Rowan Moore, architecture critic at The Observer, said: ‘It’s an exemplary piece of design showing the strong influence of modernism but also with some lingering notes of classicism. There is a great generosity of space and a lightness and elegance about it. It says that ordinary working people – the people who would be using the station daily – were entitled to have good design.’
Architecture writer Owen Hatherly said: ‘Arnos Grove is the finest monument to London Transport's 1930s attempt to integrate art, design, architecture and transport to give the metropolis a unified aesthetic, but it's also an incredibly fine work of architecture in its own right, serene and elegant even in rush hour.’
The station’s star status is nothing new – as long ago as 1943 Nikolaus Pevsner in An Outline of European Architecture placed it alongside the great buildings of Europe dating back two millennia, calling Arnos and its Piccadilly peers ‘suburban station buildings as good as any on the continent, functional in plan and restrained in elevation’.
But perhaps its greatest champion was critic Jonathan Glancey, who selected it as one of his ‘12 great modern buildings of the world’ alongside the Empire State Building and the Sydney Opera House, calling it ‘a modern fanfare for the common man’. It was no doubt under Glancey’s influence that in 2007 the Guardian gave readers a large fold-out poster of Arnos as a free gift – surely the only occasion in media or station history such an honour has been bestowed.
Pick and Holden’s 1930s stations were mostly new extensions on existing lines – the eastern end of the Central, the southern end of the Northern (including Colliers Wood, where there’s a pub named after Holden) and both ends of the Piccadilly.
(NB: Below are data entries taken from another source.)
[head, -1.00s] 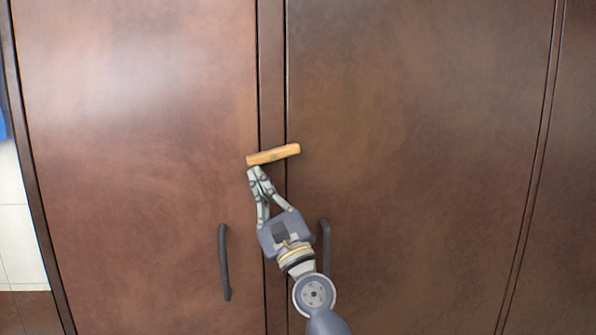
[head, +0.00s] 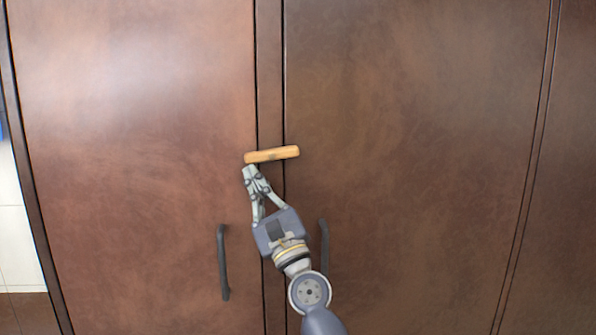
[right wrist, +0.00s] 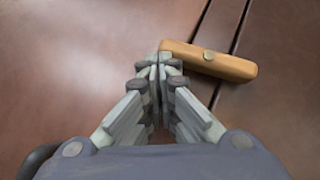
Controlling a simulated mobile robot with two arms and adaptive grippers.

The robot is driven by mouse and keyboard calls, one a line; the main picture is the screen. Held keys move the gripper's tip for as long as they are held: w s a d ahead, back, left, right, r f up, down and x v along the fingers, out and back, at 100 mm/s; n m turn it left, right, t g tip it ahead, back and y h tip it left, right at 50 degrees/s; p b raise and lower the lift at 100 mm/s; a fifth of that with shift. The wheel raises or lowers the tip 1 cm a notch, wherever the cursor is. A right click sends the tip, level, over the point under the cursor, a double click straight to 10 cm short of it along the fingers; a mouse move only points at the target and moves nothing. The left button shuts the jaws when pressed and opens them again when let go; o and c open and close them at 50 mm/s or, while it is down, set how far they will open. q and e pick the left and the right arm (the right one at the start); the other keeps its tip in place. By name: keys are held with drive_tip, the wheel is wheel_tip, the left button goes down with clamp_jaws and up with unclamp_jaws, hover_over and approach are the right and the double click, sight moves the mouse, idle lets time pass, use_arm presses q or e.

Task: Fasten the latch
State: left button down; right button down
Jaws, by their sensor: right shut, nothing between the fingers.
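The latch (head: 272,154) is a light wooden bar lying across the gap between two brown cabinet doors. In the head view it is nearly level, its left end slightly lower. In the right wrist view the latch (right wrist: 215,62) shows a round pivot near its middle. My right gripper (head: 249,170) is shut and empty, its fingertips just below the left end of the latch. In the right wrist view the fingertips (right wrist: 160,58) meet at that end; I cannot tell whether they touch it. My left gripper is not in view.
The left door (head: 140,150) and right door (head: 410,150) appear closed, with a narrow strip between them. A dark handle (head: 223,262) is on the left door. Another handle (head: 324,245) is on the right door, close beside my right arm.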

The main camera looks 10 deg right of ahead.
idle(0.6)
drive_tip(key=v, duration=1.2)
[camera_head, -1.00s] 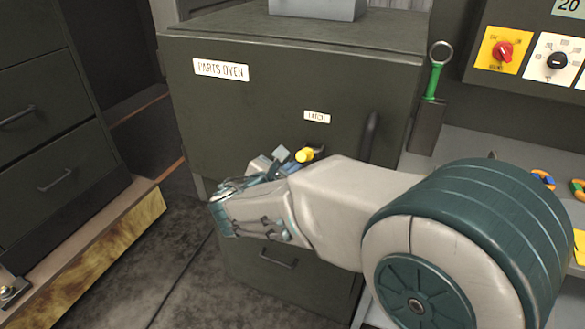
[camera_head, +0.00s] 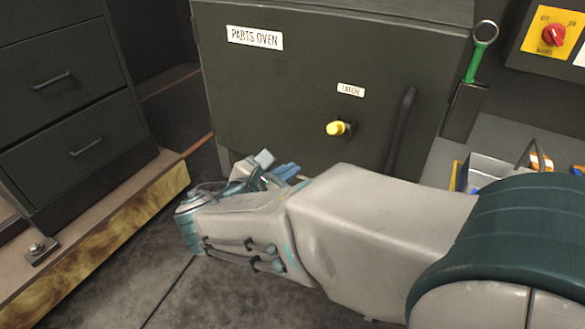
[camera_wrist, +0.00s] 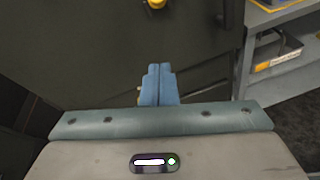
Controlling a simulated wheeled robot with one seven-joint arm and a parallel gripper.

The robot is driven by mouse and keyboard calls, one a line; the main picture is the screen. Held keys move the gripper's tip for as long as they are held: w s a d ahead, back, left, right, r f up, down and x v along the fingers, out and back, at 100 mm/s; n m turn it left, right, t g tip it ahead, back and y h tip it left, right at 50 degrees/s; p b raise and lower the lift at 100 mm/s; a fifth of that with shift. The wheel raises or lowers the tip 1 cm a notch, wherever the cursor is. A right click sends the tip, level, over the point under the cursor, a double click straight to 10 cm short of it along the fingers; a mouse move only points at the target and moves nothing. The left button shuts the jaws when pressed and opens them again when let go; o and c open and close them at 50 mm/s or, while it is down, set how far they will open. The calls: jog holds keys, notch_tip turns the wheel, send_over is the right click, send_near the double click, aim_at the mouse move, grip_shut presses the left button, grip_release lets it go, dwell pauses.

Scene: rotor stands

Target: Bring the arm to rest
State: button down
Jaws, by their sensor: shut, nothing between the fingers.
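My gripper (camera_wrist: 159,87) shows in the wrist view with its two blue fingers together and nothing between them. In the head view my gripper (camera_head: 288,171) is partly hidden behind my wrist, low in front of the parts oven (camera_head: 290,85). The oven door is dark green and looks closed. Its yellow latch knob (camera_head: 337,128) sits above and to the right of my fingers, apart from them. The knob also shows at the top edge of the wrist view (camera_wrist: 156,3). My forearm reaches in from the lower right.
A dark door handle (camera_head: 401,130) stands right of the knob. A green-handled tool (camera_head: 477,55) hangs at the oven's right. A shelf with a grey bin (camera_head: 490,172) lies further right. A drawer cabinet (camera_head: 65,100) on a wooden plinth stands left. Open floor lies between.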

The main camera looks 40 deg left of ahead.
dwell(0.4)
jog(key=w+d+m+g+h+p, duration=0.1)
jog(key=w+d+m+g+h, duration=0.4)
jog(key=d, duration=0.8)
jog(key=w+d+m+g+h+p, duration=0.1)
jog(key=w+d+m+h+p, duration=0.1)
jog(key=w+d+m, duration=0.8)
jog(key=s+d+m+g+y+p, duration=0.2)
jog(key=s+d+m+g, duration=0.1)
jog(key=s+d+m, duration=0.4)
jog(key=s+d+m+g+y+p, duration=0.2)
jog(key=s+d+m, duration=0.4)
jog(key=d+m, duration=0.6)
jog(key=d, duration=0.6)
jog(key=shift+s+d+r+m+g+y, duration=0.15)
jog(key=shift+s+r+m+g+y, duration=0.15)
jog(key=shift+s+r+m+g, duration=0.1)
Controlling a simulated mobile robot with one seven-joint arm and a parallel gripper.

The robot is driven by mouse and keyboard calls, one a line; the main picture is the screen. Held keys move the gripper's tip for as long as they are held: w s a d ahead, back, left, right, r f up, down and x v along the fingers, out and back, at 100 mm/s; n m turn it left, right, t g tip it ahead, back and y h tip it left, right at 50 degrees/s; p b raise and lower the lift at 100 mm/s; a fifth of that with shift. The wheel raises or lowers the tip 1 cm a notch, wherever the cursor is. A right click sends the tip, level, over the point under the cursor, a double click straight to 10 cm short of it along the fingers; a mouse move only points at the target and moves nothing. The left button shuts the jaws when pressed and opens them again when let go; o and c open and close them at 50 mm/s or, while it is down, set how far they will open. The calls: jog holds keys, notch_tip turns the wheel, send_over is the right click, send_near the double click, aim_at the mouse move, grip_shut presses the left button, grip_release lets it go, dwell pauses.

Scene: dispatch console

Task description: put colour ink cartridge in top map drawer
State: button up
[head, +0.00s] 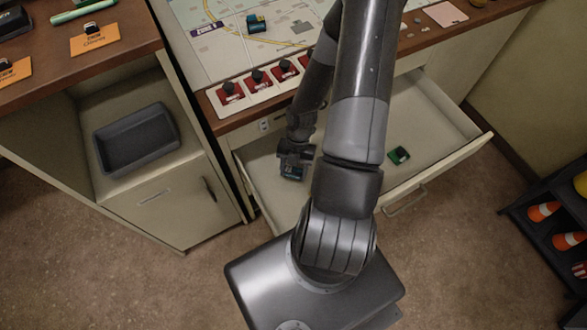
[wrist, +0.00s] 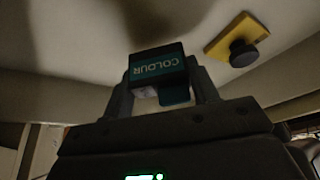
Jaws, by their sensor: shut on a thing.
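The colour ink cartridge (wrist: 158,68) is a dark block with a teal label reading COLOUR in the wrist view. My gripper (wrist: 163,88) is shut on it, with one finger on each side. In the head view my gripper (head: 293,170) holds the cartridge (head: 292,174) at the left part of the open top map drawer (head: 440,110). I cannot tell whether the cartridge touches the drawer floor. The drawer is pulled out under the map table, and my arm hides its middle.
A small dark and green item (head: 399,155) lies in the drawer. Another dark and teal block (head: 256,23) sits on the map. A grey tray (head: 137,139) is in the left cabinet's open shelf. A yellow plate with a black knob (wrist: 240,53) shows in the wrist view.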

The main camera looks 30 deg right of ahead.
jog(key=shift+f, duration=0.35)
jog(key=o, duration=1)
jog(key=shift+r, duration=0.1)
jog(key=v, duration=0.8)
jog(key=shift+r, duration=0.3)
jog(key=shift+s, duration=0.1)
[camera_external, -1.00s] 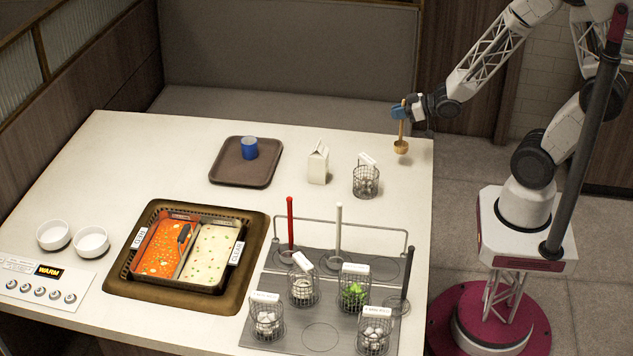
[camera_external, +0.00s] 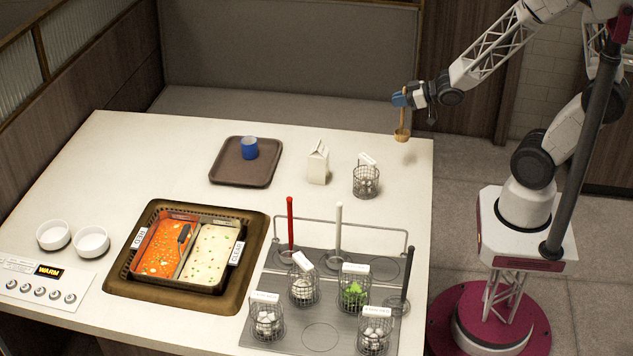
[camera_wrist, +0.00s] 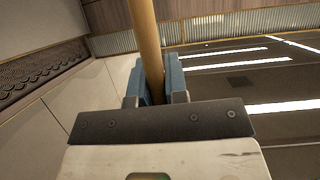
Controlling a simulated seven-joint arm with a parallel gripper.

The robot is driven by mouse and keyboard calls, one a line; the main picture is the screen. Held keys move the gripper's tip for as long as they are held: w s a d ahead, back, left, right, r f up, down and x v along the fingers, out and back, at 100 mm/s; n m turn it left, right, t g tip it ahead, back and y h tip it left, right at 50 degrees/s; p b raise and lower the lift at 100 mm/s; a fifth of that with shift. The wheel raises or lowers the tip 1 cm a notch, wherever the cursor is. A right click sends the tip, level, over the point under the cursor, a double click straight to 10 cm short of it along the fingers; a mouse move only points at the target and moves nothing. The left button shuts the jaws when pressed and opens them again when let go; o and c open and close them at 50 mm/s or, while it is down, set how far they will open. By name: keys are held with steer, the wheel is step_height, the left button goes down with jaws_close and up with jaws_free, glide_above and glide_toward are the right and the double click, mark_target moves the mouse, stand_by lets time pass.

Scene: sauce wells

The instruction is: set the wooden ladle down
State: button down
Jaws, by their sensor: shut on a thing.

These extensions didn’t just help create the new suburbs – providing the burgeoning commuter class the means to get to work from their then-new homes – they also became emblematic of them. They created the idea of metroland, giving the new suburbs purpose by linking them to the city centre. ‘Come in to play!’ as the slogan of Paul Nash’s 1936 poster had it, extolling the Tube as the key to the suburban lifestyle.
The first road to the right after Arnos station is Brookdale, the childhood home of one Paul Dacre. His upbringing there arguably informed his view of what middle England was and how it should continue to be – which he later expounded to considerable effect in editing the Daily Mail. Brookdale and dozens of other streets like it were built as a consequence of the trains coming. And the ambitious modernist architecture used by Mount seemed to influence the developers: there are regular iterations of art deco as well as timber frames.
Whitehouse Way, where I live, just down from Brookdale, was built in 1935. Standard semis were sold for £750. It was another £50 for the more chic art deco version with a flat roof.
A second expansion of the Piccadilly line followed just six months after the opening of Arnos, pushing the new suburbs out further still – to Southgate, Oakwood and Cockfosters – into what had hitherto been mostly open countryside. The arrival of the North Circular in the same year, 1933, sped development further; local populations would almost double by the end of the 1940s.
A celebrated contemporary to Arnos was Lubetkin’s Penguin Pool at London Zoo (1934). But while the pool closed to penguins 18 years ago, deemed no longer user-friendly, the station continues to be used almost completely as originally designed. And so, penguin-like, we commuters still shuffle down the stairs and along the platforms just as our grandparents may have done between the wars. There is, of course, routine fury for contemporary users at the unreliability of the Piccadilly line, but it’s offset by joy at being late for work in such a sublime space.
This autumn the car parks that surround the station on both sides are to be developed into flats of up to seven storeys. The inspector who approved the planning application insisted this would ‘enhance the setting’ of the Grade II*-listed station. We shall see.
For now, for me, it remains magnificent, at its finest lit up at night like some hovering 1930s flying saucer – if flying saucers were flanked by number 184 buses. It would be nice if more people came to see it. It’s only 20 minutes from Leicester Square.